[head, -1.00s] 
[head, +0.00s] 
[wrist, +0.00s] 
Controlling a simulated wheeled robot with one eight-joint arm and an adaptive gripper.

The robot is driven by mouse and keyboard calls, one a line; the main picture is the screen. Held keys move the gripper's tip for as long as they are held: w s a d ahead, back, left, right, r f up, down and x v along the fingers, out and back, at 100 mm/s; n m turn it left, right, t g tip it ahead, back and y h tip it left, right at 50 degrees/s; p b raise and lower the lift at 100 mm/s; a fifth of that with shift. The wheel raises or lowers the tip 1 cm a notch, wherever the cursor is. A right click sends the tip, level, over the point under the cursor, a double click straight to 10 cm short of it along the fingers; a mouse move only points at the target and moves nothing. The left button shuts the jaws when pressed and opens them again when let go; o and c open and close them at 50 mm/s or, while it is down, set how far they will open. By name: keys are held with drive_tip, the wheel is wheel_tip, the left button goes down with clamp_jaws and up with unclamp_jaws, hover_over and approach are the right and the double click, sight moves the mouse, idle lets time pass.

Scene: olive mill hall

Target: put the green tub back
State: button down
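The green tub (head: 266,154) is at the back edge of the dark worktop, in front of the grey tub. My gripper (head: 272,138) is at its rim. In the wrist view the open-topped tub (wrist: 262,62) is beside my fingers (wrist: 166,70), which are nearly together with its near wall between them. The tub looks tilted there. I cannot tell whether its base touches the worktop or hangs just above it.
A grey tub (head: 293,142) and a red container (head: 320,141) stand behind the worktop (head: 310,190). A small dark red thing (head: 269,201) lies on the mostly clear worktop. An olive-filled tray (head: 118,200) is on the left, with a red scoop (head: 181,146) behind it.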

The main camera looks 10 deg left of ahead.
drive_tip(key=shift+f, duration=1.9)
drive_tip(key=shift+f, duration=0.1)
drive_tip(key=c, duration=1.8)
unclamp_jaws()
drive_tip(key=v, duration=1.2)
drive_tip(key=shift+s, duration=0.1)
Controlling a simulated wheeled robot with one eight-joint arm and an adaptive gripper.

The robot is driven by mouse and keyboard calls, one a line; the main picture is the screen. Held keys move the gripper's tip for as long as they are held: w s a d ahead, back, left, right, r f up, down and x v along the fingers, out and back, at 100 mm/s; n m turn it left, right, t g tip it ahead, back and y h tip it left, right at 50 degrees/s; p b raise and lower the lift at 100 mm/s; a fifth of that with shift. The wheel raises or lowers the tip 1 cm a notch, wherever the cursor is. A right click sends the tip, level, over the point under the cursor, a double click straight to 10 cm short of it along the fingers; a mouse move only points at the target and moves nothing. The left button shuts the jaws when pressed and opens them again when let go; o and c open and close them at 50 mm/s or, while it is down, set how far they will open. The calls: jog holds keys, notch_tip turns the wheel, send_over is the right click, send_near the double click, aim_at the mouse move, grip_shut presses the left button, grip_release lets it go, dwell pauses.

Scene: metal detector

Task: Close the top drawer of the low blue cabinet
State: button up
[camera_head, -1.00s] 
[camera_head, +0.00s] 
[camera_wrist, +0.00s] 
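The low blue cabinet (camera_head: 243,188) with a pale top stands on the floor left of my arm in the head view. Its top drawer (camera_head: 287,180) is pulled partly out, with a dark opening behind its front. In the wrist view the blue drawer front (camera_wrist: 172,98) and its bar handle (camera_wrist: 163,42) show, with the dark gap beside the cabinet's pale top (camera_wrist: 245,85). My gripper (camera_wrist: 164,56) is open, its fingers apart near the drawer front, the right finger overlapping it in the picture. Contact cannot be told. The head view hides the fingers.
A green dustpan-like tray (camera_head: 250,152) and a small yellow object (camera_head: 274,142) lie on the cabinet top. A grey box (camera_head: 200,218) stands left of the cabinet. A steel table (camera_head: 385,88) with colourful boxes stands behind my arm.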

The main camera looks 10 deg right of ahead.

---

**What the exercise asks**
In the entries above, find each line with the word "Scene" and copy it.

**Expected answer**
Scene: olive mill hall
Scene: metal detector

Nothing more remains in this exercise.